If you are only allowed to move along three dimensions, but you can pick which ones they are, then you can move anywhere in 4D. The following question remains: which direction will be swapped for the fourth one? If you name the three dimensions X,Y,Z,W, and decide that gravity will point down Z, then you don’t want to swap Z out, because it would look very confusing, and pressing the jump button should probably always move you in Z. So you’re left with swapping either X or Y. If doesn’t really matter which one we pick, in my case it’s Y. For simplicity X is left untouched. It would not be interesting enough to let players swap in the X direction to justify adding that ability. It also means that levels can be made harder or easier by simply rotating them 90 degrees in the XY plane (i.e. swapping X and Y)!
It turns out that a swap can be implemented as a 90 degree rotation, which can be interpolated smoothly (this is what is happening when the world looks like it is deforming).

As you can see, from first principles there was only one way to design Miegakure, and even though I was especially lucky in this case, that was very much something that I was trying to do. The rest was just exploration of this rule set.


But the next problem was: how do you make it so that the interactions are meaningful? 4D space is exponentially harder to fill with meaningful stuff. It takes 102=100 data points to fill a 10×10 grid, 103=1000 data points to fill a 10x10x10 grid, and 104=10000 data points to fill a 10x10x10x10 grid! This means that even if we take a small region of 4D space (10 units in each direction), we need a huge number of things to fill it with.

We want the number of objects to keep track of to be small to help the player hold them in their head. This essentially means that we want our “base” (the number that is raised to the power 4) to be small. This is how building the game out of 4D tiles, some of them pushable, with small levels (4x4x7x4 for example) came about. (Note that other, more detailed objects can always be placed on the tiles).

I think I may have been partly inspired by this puzzle from Braid (probably my favorite in the game!). The entire puzzle can fit on the screen; it’s just two doors and a key. It is extremely compressed. Everything extraneous to the puzzle itself has been removed. But it is still interesting and difficult to solve. All the difficulty is in the understanding of the systems at play, such that when you understand them properly the puzzle becomes trivial. (A video of it, spoilers!).

Because the number of objects to keep track of is small, it’s possible for the player to hold an entire level in their head. This is very important to me, because that means they are truly thinking in 4D, as opposed to looking at a bunch of 3D spaces one at a time.

At this point I could vaguely picture how to walk through walls using the fourth dimension in my head. I knew that since two dimensions are always visible an entire plane would stay the same after rotating, and therefore objects on this plane would be reference points, and that they would help the players orient themselves.


So I didn’t really know what the game would look like! I especially could not picture how the transition between the two states would look like. But I programmed it and found out and I was the first person to discover how to play the game.

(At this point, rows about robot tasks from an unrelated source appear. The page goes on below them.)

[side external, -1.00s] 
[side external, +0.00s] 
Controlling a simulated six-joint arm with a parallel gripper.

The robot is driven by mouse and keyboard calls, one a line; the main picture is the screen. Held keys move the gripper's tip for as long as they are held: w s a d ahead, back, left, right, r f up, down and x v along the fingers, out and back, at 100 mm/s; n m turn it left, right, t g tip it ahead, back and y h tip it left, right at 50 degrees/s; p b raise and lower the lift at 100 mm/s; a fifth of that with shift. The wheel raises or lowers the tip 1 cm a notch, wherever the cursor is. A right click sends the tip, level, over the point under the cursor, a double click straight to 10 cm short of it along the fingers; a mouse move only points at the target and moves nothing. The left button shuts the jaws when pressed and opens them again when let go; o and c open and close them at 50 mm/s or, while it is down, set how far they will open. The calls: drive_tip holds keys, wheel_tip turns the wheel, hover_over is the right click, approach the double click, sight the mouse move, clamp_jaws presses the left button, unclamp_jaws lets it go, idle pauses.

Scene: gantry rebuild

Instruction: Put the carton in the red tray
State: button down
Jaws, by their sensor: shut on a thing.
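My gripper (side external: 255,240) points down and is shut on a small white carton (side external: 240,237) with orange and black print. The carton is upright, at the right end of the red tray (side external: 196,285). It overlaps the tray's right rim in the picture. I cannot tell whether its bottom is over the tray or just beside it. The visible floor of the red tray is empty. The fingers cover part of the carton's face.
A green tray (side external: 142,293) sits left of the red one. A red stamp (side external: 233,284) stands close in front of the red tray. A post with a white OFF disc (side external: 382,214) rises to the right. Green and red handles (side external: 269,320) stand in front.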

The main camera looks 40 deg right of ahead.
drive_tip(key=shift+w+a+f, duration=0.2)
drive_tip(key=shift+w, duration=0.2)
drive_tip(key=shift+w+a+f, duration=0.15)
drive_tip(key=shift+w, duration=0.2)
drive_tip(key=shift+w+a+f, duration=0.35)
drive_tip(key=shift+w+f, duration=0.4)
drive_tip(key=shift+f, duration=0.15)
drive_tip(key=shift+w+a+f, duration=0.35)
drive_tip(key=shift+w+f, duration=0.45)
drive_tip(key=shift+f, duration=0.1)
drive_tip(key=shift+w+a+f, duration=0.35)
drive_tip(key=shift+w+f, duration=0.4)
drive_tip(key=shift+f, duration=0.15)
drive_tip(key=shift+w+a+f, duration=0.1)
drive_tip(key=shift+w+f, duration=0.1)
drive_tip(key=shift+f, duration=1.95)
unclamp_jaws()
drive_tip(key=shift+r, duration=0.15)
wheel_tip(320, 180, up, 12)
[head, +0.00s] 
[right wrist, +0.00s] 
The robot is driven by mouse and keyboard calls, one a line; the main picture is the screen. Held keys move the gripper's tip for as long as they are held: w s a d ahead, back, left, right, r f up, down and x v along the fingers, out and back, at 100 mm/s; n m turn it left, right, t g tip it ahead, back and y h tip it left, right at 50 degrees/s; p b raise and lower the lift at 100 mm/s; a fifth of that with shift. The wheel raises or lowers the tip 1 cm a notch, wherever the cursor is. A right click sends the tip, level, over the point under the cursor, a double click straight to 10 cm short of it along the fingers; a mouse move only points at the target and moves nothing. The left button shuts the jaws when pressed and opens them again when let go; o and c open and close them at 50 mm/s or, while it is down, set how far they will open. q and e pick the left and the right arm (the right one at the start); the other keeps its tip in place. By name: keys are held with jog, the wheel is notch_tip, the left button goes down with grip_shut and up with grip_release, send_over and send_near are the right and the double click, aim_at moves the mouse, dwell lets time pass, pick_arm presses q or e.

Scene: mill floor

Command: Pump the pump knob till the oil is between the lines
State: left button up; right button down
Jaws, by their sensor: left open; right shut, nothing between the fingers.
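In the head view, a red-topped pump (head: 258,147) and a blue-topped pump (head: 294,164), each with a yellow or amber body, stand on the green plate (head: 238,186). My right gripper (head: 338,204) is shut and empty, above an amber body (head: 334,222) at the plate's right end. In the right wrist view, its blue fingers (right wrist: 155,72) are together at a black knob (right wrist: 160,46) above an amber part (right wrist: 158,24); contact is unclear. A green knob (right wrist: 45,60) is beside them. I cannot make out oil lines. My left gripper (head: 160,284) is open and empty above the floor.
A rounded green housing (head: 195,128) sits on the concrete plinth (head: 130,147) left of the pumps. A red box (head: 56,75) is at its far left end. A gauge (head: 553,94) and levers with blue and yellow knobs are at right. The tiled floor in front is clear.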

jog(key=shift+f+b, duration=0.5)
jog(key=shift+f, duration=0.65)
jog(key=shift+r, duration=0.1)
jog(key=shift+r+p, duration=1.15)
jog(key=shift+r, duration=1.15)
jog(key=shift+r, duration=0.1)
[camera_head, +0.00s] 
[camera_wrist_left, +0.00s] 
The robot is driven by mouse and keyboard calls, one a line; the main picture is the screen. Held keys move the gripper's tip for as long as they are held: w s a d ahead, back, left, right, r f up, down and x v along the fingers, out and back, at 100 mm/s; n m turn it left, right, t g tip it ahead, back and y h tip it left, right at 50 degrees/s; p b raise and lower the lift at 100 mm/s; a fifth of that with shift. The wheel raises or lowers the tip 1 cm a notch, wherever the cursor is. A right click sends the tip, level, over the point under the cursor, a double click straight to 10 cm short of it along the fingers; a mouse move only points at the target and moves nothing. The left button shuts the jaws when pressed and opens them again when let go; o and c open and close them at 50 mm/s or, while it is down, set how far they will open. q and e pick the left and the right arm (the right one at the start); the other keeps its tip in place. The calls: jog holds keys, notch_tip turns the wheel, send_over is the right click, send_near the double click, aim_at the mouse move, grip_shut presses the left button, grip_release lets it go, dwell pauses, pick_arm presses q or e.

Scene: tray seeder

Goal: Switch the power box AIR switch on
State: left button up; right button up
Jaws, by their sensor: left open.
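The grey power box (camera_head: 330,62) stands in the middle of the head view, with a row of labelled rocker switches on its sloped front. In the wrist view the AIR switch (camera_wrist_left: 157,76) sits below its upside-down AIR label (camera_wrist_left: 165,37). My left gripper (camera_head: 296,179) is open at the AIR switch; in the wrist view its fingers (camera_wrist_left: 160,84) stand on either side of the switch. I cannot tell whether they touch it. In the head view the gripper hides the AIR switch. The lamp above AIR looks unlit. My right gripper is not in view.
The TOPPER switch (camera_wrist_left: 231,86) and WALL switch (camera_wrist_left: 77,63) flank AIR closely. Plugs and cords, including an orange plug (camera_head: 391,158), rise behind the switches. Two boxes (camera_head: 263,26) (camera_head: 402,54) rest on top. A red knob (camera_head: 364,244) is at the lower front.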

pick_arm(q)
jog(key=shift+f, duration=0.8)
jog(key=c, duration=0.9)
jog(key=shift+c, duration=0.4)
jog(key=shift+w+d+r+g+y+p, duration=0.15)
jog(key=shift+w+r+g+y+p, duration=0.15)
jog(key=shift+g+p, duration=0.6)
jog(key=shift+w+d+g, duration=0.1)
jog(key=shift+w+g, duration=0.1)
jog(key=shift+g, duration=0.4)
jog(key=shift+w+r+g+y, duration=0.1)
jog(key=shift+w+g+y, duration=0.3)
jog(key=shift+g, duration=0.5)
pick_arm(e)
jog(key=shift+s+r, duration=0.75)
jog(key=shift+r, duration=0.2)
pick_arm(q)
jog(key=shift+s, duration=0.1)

[Part 1] [Part 2] [Part 3] (Part 4) [Part 5] [Part 6]

8 Responses to “Nature as Designer (There was only one way to design Miegakure)”

  1. Kevin says:

    Hi, do you have any plans regarding what you will do with your 4D engine after Miegakure is released?

  2. Pentagon says:

    I relate very much to your “discovered, not invented” approach to game creation. I think a lot in these terms when it comes to music composition or even popular media, actually. I believe that at this moment there “exist” yet-unrealized concepts that could become sensationally popular if somebody were to just stumble upon them. This also what attracts me to mathematics, at least fundamentally.

    I don’t entirely believe Miegakure fits into this category from a pure design perspective, the same way something like Chess or Go do – but your solution to the problem of navigating 4D space in the context of the puzzle game you wanted to make certainly resembles this kind of “divine” insight. Otherwise you may have very well just had a parallel-worlds game, even if the 4D environment was accurately defined and represented.

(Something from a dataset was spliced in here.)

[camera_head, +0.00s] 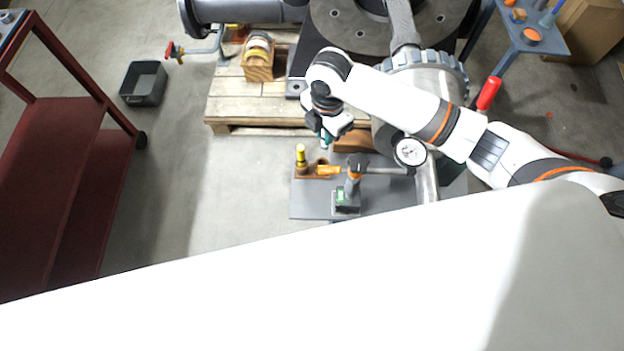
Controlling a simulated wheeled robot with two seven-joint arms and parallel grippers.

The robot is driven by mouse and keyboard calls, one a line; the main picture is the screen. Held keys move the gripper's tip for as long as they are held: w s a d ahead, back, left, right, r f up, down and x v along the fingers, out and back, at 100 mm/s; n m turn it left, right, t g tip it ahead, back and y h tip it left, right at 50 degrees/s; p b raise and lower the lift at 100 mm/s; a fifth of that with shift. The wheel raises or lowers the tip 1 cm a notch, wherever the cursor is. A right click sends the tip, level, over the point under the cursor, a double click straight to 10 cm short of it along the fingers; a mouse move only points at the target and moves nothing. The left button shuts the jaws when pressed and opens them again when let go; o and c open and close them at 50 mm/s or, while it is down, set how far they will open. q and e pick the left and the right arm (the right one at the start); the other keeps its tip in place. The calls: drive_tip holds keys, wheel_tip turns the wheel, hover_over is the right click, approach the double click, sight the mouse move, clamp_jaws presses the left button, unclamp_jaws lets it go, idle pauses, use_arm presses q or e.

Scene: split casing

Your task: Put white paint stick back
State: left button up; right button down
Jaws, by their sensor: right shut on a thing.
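My right gripper (327,132) hangs over the far side of a small grey bench plate, its arm coming in from the right. It is shut on something, but the hand hides most of it. A teal bit shows at the fingers, and I cannot tell whether it is part of the held thing. I cannot make out a white paint stick for certain. Just below the gripper stands a small brown wooden holder (315,172) with a round opening on top. A yellow stick (301,156) stands upright at its left end. My left gripper is not in view.
The grey plate (303,206) also carries an upright tool with an orange collar (353,176). A large grey flanged casing with a gauge (410,152) stands to the right. A wooden pallet (232,104) lies behind. A red cart (62,180) stands left, with clear floor between.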

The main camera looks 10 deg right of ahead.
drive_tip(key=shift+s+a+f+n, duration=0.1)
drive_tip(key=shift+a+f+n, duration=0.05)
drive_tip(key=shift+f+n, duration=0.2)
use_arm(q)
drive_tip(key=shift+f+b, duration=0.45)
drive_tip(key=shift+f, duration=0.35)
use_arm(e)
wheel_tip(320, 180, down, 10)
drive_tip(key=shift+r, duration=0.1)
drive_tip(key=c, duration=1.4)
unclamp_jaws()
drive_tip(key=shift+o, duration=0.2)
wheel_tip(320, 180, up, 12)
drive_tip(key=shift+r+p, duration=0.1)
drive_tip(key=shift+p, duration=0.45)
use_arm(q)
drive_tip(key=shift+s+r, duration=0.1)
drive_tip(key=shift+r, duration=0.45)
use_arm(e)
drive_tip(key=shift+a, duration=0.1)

    The one (modern) game I consider truly “discovered” in the sense that it strikes me as utterly timeless and universal is Minecraft. I credit Notch with having the foresight and ingenuity to recognize before anyone else how the idea could be synergized of a few preexisting elements, but I don’t attribute the idea to him, or to anyone really. I don’t even think he attributes the idea to himself! More affecting is the fact that concepts like these sit dormant for generations, waiting for the right people or technologies to make them possible.

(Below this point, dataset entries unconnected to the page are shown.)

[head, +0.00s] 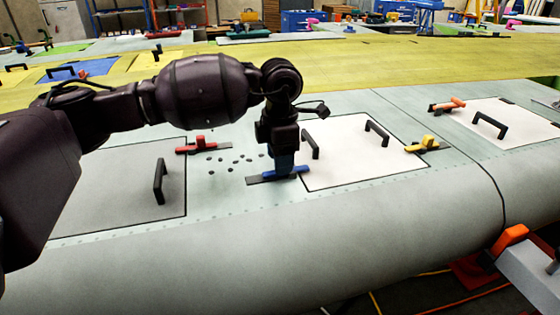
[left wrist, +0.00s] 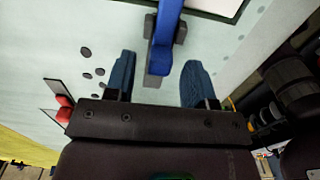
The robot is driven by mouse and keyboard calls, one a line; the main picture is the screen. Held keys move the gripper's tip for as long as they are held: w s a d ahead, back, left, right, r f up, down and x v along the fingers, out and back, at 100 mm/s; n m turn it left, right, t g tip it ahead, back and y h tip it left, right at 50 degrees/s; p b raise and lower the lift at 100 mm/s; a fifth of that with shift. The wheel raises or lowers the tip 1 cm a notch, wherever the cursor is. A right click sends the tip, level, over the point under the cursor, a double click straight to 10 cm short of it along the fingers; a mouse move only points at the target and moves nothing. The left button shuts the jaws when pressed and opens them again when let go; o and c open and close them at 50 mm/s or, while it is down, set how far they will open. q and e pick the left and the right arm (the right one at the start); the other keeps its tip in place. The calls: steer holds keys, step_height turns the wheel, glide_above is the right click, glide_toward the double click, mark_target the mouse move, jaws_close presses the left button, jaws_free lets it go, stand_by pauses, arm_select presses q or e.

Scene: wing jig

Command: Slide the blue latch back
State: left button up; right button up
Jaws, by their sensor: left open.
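The blue latch (head: 297,170) lies on the grey wing skin at the left edge of a white panel (head: 350,150), on a dark base strip. My left gripper (head: 283,164) points down over the latch and partly hides it in the head view. In the left wrist view, the blue latch handle (left wrist: 163,45) stands between the two blue fingers of my left gripper (left wrist: 158,65). The fingers are apart, with a visible gap on each side of the handle. My right gripper is not in view.
A red latch (head: 200,146) is to the left, by a grey panel (head: 120,190) with a black handle. A yellow latch (head: 428,143) is at the white panel's right. Two black handles (head: 376,132) stand on the white panel. Several dark holes (head: 233,162) lie left of my gripper.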

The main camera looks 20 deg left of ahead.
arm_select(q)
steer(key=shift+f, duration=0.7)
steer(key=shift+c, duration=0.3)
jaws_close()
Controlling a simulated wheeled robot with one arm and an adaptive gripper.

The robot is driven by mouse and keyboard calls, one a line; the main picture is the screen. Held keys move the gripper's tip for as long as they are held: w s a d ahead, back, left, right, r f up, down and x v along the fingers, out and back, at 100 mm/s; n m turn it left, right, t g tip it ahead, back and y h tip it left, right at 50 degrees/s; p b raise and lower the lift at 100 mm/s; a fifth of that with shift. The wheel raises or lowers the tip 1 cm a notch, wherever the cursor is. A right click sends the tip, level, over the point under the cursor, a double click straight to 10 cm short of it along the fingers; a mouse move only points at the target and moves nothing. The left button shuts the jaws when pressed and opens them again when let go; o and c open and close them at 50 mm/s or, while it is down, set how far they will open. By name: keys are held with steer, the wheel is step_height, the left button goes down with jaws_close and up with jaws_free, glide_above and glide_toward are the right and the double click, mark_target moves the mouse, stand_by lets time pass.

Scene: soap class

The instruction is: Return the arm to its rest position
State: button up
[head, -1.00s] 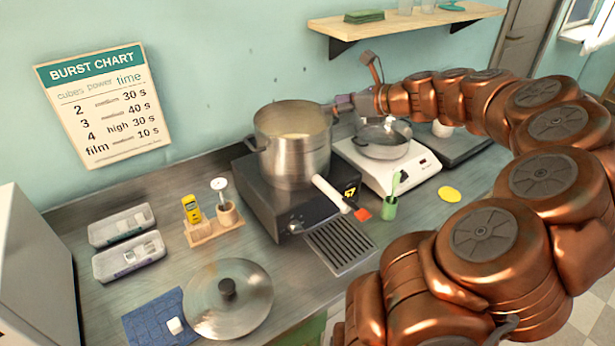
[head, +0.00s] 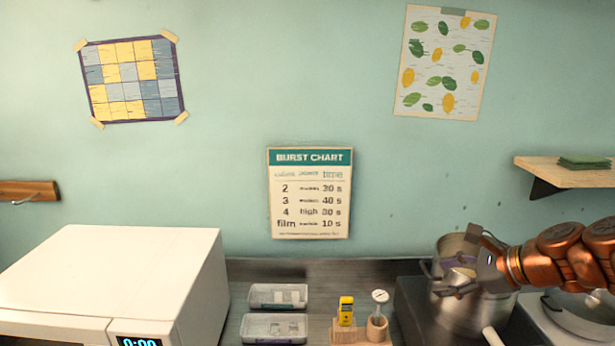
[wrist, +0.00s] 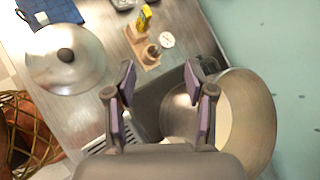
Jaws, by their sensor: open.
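My copper arm (head: 565,255) reaches in from the right in the head view. My gripper (head: 448,272) is at its end, in front of the steel pot (head: 467,318) as the head camera sees it. In the wrist view my gripper (wrist: 160,88) has its two purple-padded fingers spread apart with nothing between them. The pot (wrist: 247,122) shows just right of and behind the fingers there, with pale contents inside. I cannot tell the exact gap between gripper and pot.
A white microwave (head: 120,280) stands at the left. Two clear trays (head: 277,296) and a wooden holder (head: 360,330) with a yellow meter and dial thermometer sit mid-counter. A wall shelf (head: 565,172) is at the right. The pot lid (wrist: 66,58) lies on the counter.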

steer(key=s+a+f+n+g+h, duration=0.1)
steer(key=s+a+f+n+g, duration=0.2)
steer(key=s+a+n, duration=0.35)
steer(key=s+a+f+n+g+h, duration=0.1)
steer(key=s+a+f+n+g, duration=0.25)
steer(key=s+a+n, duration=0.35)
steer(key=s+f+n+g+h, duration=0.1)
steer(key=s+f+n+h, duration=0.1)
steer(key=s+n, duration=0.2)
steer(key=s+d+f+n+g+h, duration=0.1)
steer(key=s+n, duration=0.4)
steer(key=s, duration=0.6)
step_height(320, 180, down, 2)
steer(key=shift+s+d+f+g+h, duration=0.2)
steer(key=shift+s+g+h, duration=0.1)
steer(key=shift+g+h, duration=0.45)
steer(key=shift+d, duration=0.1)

    If it’s of some reassurance, Miegakure is one of maybe three or four games I know of being released at any point in the future that I still care about, and await expectantly. I very much hope it gets the recognition and acclaim it deserves.

    • Neil says:

      I’m writing a new unique computer language and I subscribe to this whole ‘discovery’ philosophy as well. I’m finding that I am discovering the way to implement features which are a natural extension out of the approach that I am taking. It is always exciting to discover how to implement a feature that can only be done really one way as an extension out of the few initial defining rules that I have devised for this new language. It is quite often an unexpected surprise what the solution is. For example I discovered that putting the false before the path was the way to implement a true not path as a way to provide the ‘but only if not’ feature I wanted. This whole process is like that of finding the thing that is hidden in a block of wood as I have sometimes heard it described by a sculptor. If you define a few initial rules and see how it plays out there are quite often interesting discoveries in store.

  3. Gorogorosama says:

    That “discovered not invented” philosophy is quite elegant. You may also enjoy this article: http://www.gamasutra.com/blogs/TynanSylvester/20130311/188256/The_Design_Landscape.php

    Looking forward to what else you discover in the 4th dimension! Your trailer, btw, helped me visualize the fourth dimension more than any other explanation, so thanks for that!

  4. Karen Newcombe says:

    That quality of feeling discovered vs. invented is true of some art, especially music, so I wonder if there is a mathematical component to it? Perhaps this sensation is purely a response in our brain to certain stimulus patterns? Yet this perception/sensation is not limited to non-verbal or mathematically based works, either. I get that same feeling of agelessness from Theodore Sturgeon’s perfect short story, Slow Sculpture, it has a intense quality of self-containment, as though Sturgeon excavated it as a complete object rather than sat at a desk and wrote it. There are novels, sculptures, buildings, poems that also elicit this feeling, but it is certainly not many of them, and I suppose it could be argued that mathematics is hiding inside each of these in their proportions, rhythms, patterns. Very much looking forward to this game.

  5. Andrew says:

    I like how you simplified the swap to Y it made my concept of how the game works seem easier. Will Megikure make it into early access? I’ve read so much I am ready to play it already! 🙂

  6. Charlie B says:

    The relationship between invention and discovery is surely dialectical.